Family Owned Farm
Greg Reinke knew all about the little farm at 1011 48th Street South. His parents, along with three brothers and two sisters, lived just seven houses south. They often visited the ponies and the lambs, bought Farm Fresh Eggs, and saw the huge onions and tomatoes from the garden. Greg and his brothers often watched the old farmer working in the fields as they bow hunted nearby.
Greg went off to college, but decided to relocate back to Wisconsin Rapids in 1991. The farm was for sale at that time, and he decided to make an offer. The offer was accepted and that was a LUCKY day! The farm could have been turned into a 35 acre cranberry marsh.
Greg's mother Natalie said, "This farm can pay for itself." She wanted to pass on the gardening and farming skills she learned from her parents. realizing how few of today's children get a chance to hold and feed animals and visit a real farm, she saw that this could be a great experience for everyone.
Brief history of the land
First records of the farm go back to 1850 Federal Swamp and Overflow Land Act. It was divided into smaller parcels throughout the 1800's. First occupation began in 1855, purchased for only $300. During the depression, it changed hands many times for $1.00. The previous owners purchased the farm in 1957. They lived there until they could no longer take care of the farm.

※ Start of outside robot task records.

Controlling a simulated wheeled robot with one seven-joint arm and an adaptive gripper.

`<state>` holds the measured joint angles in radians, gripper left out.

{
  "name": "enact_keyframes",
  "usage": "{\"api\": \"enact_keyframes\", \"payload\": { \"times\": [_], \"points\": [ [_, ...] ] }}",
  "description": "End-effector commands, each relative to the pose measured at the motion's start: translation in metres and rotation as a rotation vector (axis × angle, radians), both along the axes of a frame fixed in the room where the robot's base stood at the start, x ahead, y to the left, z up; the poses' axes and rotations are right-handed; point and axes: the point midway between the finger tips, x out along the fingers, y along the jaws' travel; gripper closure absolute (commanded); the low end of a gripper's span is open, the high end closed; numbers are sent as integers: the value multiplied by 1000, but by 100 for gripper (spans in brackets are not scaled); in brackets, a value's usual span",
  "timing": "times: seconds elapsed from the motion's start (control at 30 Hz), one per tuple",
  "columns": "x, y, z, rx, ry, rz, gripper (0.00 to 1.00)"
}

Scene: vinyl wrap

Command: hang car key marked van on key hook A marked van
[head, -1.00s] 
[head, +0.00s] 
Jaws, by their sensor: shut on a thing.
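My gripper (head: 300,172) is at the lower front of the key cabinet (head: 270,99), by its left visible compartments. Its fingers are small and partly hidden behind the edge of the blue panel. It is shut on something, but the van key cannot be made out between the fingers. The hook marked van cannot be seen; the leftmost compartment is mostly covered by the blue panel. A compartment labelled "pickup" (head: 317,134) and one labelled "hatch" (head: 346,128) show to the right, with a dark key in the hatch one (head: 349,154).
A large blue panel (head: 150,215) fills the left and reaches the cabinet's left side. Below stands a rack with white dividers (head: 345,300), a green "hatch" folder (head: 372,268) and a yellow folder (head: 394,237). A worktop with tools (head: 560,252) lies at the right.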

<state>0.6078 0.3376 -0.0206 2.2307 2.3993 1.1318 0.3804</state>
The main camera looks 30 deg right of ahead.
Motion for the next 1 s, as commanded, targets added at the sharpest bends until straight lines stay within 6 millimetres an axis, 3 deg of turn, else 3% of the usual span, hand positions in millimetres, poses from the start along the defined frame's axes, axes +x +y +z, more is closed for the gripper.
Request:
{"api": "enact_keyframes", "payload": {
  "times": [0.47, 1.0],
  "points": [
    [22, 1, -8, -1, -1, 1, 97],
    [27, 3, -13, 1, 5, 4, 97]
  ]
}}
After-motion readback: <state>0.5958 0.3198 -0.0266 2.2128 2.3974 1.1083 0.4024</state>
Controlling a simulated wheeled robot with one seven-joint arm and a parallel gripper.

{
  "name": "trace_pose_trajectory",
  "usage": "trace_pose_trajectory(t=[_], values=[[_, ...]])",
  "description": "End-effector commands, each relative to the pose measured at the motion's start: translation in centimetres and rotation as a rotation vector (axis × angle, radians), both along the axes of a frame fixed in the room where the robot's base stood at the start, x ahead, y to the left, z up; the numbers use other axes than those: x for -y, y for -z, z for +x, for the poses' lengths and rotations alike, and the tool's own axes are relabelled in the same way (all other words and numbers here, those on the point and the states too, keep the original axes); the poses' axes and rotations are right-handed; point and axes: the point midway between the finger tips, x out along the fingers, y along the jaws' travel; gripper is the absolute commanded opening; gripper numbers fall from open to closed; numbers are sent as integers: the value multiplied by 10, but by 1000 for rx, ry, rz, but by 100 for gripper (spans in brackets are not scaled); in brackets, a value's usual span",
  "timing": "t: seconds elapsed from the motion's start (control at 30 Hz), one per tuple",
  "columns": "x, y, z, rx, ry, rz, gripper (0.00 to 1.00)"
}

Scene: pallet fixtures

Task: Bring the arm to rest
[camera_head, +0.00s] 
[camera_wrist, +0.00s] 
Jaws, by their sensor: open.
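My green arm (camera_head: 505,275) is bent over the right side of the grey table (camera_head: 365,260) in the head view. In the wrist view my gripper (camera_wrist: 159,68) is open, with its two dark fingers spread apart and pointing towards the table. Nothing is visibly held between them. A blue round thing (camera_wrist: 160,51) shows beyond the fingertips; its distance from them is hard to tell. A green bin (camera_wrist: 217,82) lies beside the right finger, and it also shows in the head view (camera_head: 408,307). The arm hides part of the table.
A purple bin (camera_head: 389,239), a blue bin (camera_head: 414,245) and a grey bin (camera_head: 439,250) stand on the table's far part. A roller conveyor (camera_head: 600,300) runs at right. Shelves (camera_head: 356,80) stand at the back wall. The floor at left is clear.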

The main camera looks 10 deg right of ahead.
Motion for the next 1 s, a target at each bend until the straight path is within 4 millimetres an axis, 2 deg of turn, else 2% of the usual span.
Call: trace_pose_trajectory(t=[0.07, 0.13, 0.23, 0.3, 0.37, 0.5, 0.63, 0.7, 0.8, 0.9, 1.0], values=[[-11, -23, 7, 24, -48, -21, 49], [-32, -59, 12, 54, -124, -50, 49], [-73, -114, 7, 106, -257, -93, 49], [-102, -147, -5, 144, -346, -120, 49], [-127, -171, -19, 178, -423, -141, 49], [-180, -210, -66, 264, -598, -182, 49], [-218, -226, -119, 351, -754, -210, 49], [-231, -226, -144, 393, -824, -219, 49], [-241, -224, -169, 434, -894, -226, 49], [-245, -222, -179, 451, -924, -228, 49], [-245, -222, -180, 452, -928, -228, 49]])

When Greg bought the farm in 1991, the land had laid idle a long time. His family pitched in to help clear the clutter, brush and weed tangled fences, and clean many years of cobwebs, dust and dirt. Greg and his brother began to improve the land with old machinery as best they could. Soon, with a gift of a few black chickens and 2 rescued horses, the Farm was born.
Our signature annual event
The Harvest and Craft Sale
The first few years of the Harvest and Craft Sale were really Mom's Rummage and Crafts which included the ever-growing surplus of vegetables. During the spring and summer, a self-service cooler supplied passers-by with rhubarb, gladiolas, and freshly picked vegetables. The land produced better crops and the buildings were being repaired. With each year came more customers, new ideas, and experiences. Family and friends joined in to help create all of the crafts, activities, displays, and atmosphere knowing the happiness it brought to all.

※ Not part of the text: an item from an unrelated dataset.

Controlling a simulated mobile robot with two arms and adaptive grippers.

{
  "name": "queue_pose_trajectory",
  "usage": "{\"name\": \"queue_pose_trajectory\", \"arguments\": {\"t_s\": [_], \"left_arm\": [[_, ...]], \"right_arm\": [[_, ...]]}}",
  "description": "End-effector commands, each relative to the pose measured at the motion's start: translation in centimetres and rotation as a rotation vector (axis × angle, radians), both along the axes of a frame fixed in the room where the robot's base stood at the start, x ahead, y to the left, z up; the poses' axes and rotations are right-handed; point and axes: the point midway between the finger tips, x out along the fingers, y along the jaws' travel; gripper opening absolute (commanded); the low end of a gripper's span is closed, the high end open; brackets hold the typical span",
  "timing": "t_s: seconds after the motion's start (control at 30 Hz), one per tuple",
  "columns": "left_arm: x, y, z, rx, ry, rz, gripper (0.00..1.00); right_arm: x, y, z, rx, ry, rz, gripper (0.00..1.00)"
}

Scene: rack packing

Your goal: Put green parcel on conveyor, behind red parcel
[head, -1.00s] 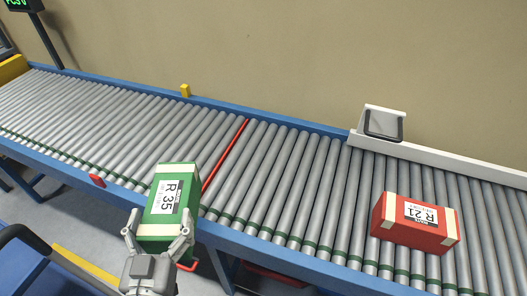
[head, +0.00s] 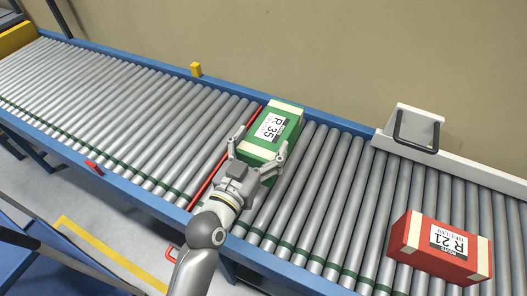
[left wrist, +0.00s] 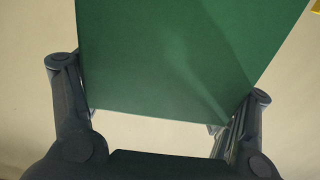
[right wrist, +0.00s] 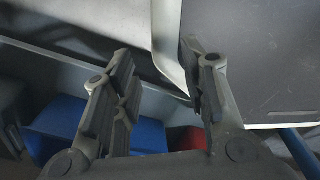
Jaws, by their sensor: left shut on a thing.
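The green parcel (head: 272,134), with cream bands and a label reading R 35, is over the roller conveyor just right of the red line. My left gripper (head: 258,163) is shut on its near end; whether the parcel touches the rollers I cannot tell. In the left wrist view the green parcel (left wrist: 180,60) fills the space between the fingers.
A red line (head: 228,155) crosses the rollers at the parcel's left. A white guide rail with a bracket (head: 416,128) runs along the back right. A yellow block (head: 196,69) stands on the far edge. Rollers between the parcels are clear. The right wrist view shows a blue bin (right wrist: 65,125).

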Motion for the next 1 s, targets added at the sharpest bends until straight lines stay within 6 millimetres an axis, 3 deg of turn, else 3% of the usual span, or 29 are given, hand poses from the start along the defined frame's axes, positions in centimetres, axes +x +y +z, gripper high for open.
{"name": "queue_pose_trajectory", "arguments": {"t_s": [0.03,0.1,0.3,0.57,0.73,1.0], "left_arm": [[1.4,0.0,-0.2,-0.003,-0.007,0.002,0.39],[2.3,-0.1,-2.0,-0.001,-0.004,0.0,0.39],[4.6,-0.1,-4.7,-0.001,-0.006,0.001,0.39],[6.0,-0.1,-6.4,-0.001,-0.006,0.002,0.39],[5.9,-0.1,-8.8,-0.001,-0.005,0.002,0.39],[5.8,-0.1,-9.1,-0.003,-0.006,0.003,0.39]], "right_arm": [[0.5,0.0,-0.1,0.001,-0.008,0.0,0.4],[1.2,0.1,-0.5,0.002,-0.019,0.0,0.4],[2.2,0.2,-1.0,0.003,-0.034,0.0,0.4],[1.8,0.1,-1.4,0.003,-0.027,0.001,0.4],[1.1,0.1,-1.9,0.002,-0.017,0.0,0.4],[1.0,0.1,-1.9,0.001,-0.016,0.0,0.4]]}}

The first hayride started because a teacher of handicapped children students asked if they could come visit the farm. Greg gave them a ride in a two wheeled trailer pulled by an old Allis Chalmers tractor. The Farm family saw the happiness and smiles and could hardly wait for the next year to come so they could add something new.
When Greg opens his farm to the community each year, he hopes the experience of visiting an old farmstead will create good memories for the youngsters and bring back great memories to the oldsters.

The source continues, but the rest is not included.